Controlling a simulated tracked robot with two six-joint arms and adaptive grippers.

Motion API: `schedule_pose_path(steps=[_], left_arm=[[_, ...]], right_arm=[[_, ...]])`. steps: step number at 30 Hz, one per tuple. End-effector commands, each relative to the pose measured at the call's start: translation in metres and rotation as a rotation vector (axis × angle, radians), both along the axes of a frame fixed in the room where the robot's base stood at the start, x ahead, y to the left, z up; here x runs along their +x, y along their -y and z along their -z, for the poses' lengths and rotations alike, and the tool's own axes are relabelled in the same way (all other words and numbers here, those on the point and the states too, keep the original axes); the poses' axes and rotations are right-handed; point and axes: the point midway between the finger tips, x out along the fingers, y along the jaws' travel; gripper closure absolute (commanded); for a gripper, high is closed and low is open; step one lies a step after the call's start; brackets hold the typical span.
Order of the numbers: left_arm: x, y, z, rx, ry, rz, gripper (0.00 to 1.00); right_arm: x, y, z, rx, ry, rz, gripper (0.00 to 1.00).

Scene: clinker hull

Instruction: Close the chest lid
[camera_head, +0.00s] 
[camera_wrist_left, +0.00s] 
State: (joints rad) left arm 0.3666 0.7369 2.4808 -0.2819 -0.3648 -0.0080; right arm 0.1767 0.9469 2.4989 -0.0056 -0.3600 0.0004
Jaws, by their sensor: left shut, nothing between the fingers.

--*--

▶ _Task details_
Transcribe exactly the line containing "the typical span." and all remaining lines of the material, ending with the last one.

▶ _Exercise answer_
Motion API: `schedule_pose_path(steps=[_], left_arm=[[_, ...]], right_arm=[[_, ...]])`. steps: step number at 30 Hz, one per tuple. End-effector commands, each relative to the pose measured at the call's start: translation in metres and rotation as a rotation vector (axis × angle, radians), both along the axes of a frame fixed in the room where the robot's base stood at the start, x ahead, y to the left, z up; here x runs along their +x, y along their -y and z along their -z, for the poses' lengths and rotations alike, and the tool's own axes are relabelled in the same way (all other words and numbers here, those on the point and the states too, keep the original axes); the poses' axes and rotations are right-handed; point and axes: the point midway between the finger tips, x out along the fingers, y along the jaws' travel; gripper closure absolute (commanded); for a gripper, high is closed and low is open; step one lies a step after the call's start; brackets hold the typical span.
Order of the numbers: left_arm: x, y, z, rx, ry, rz, gripper (0.00 to 1.00); right_arm: x, y, z, rx, ry, rz, gripper (0.00 to 1.00).

Scene: clinker hull

Instruction: Close the chest lid
[camera_head, +0.00s] 
[camera_wrist_left, +0.00s] 
State: (joints rad) left arm 0.3666 0.7369 2.4808 -0.2819 -0.3648 -0.0080; right arm 0.1767 0.9469 2.4989 -0.0056 -0.3600 0.0004
Jaws, by their sensor: left shut, nothing between the fingers.

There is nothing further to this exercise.